There are thousands of introductory statistics texts on the market, and I’ve only looked at a small number of them. In my view a majority of them go too far too fast. For some disciplines this may be appropriate, but introducing the normal distribution in Chapter 1 is frightening to students who have not studied mathematics since the age of 16, and many humanities students are in this situation. Just to give an example I have the Second edition of Statistics in Geography by David Ebdon on my desk.* I bought it when I was a geography undergraduate in the mid-1990s, by which time the text was almost 20 years old. I actually think it’s a good book on many levels and I frequently refer to it, but the first chapter introduces data types, probability theory, the normal distribution, hypothesis and significance. As a geographer without an A-level in Maths I found all this a bit much. In the sense of getting good marks I did well in statistics at as an undergraduate, but I can’t claim I really understood what I was doing. For non-mathematicians, especially those in the humanities and social sciences, statistics is very much a ‘hurdle’ to be overcome. Surface learning is the order of the day. With this book I take slower approach whilst hoping to make statistics seem interesting and relevant, but using humanities type examples.
The Internet
We have become so used to the idea that “everything” is available on the World Wide Web that we take it for granted that anything we want to know is out there online somewhere. Searching for anything to do with statistics leads to seemingly random pages put up to support undergraduate-level statistics courses. Some of these are very useful of course, but on the whole these relate back to a face-to-face course of which we have no knowledge. Some of these websites are among the oldest pages on the World Wide Web. In many cases this is not a problem, but there is no shortage of webpages with references to pre-‘Windows’ versions of Minitab . Wikipedia is useful for many things but statistics really isn’t one of them, as discussion of the statistical tests is highly theory bound. On the plus side there are any good videos elsewhere. As I’ve mentioned before Daniel Judge’s youtube videos are particularly excellent.

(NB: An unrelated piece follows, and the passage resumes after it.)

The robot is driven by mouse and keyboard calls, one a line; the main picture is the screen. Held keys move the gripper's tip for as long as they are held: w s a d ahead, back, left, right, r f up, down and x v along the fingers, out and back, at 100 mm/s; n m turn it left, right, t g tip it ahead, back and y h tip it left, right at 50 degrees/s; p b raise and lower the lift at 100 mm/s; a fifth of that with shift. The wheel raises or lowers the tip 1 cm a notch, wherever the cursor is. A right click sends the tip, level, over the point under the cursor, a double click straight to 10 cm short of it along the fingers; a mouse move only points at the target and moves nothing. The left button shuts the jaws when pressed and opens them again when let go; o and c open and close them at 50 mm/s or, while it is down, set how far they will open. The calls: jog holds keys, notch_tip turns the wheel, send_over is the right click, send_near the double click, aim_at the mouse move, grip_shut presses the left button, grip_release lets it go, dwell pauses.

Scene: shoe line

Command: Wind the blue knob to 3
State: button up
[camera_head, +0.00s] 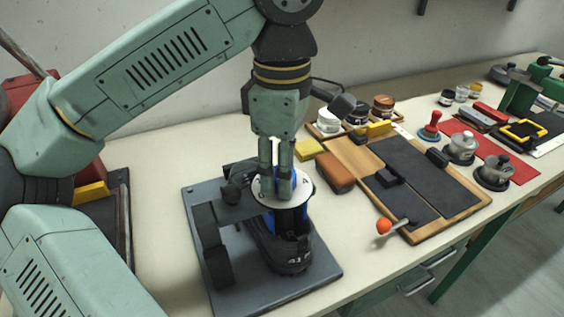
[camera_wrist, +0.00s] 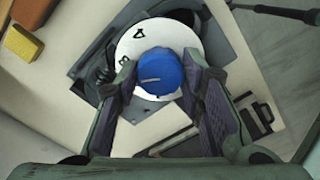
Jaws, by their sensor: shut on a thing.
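The blue knob (camera_wrist: 160,72) sits on a white round dial (camera_wrist: 130,45) in the wrist view. The dial shows a 4 and what looks like a 3 or an 8; other marks are hidden. A pale line on the knob's top points left in this view. My gripper (camera_wrist: 162,95) is shut on the knob, with one finger on each side. The dial tops a dark device marked 41 (camera_head: 285,255) on a grey base plate (camera_head: 320,280).
A wooden board with dark pads (camera_head: 445,215) lies to the right, with an orange-knobbed lever (camera_head: 384,226) at its front. A brown block (camera_head: 335,172) and a yellow block (camera_head: 308,149) lie close behind the device. Metal pots (camera_head: 495,172) stand farther right.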

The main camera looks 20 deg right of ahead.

Two annoyances (or surprises)
- Surprisingly, although the World Wide Web has been with us for nearly 20 years, displaying mathematical notation online is still a problematic area. I have managed to resolve it to my satisfaction and made this the subject of my last post.

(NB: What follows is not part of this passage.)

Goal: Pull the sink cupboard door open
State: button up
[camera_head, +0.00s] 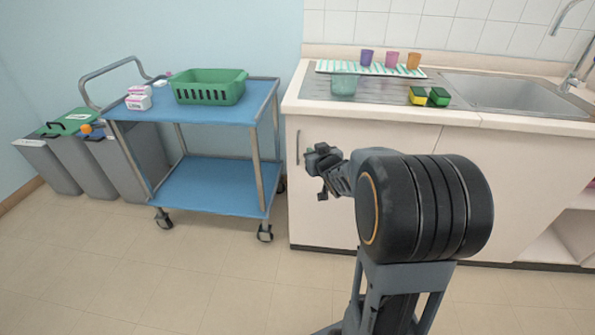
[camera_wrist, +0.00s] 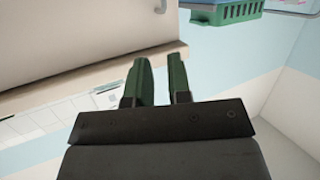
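The sink cupboard door (camera_head: 322,222) is a pale cream panel under the counter and looks closed. Its slim vertical metal handle (camera_head: 298,147) is near the door's left edge. My gripper (camera_head: 316,165) is in front of the door, just right of the handle in the head view. In the wrist view my gripper (camera_wrist: 159,62) has its two dark green fingers apart with nothing between them. The door (camera_wrist: 80,35) fills the upper left there, and the end of the handle (camera_wrist: 160,6) shows at the top, beyond the fingertips.
A blue trolley (camera_head: 205,187) with a green basket (camera_head: 208,87) stands just left of the cupboard. Grey bins (camera_head: 75,165) stand farther left. The counter holds cups, sponges (camera_head: 428,97) and a sink (camera_head: 510,93). The floor (camera_head: 200,285) before the trolley is clear.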

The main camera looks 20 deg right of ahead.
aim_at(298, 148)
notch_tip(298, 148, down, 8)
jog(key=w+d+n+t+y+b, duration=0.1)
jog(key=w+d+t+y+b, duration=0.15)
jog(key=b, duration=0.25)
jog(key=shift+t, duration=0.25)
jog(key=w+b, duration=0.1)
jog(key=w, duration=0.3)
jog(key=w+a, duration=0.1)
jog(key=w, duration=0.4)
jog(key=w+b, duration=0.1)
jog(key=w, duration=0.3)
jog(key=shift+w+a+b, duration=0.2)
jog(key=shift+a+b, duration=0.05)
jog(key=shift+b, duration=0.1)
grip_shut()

- A second surprise (annoyance) lies in in my attempt to find critical values tables in a useful online format. Every statistics book contains them and they are available online in various formats—I’ve seen some in tables on webpages, scans of tables from books, pdf etc. etc. I have yet to find the tables I need in one place. It strikes me as surprising that Neave’s Statistics Tables: For Mathematicians, Engineers, Economists and the Behavioural and Management Sciences is not available as a website. Copyright warnings are printed on the amazon preview, but I’m not sure the tables themselves are under copyright. Copyright and critical values tables are not something I expected to have to think about. If anyone could point me in the right direction about this I would be very grateful.
*This 1985 second edition is still in print. Not sure what today's undergraduates would make of the 17 computer programs written in BASIC.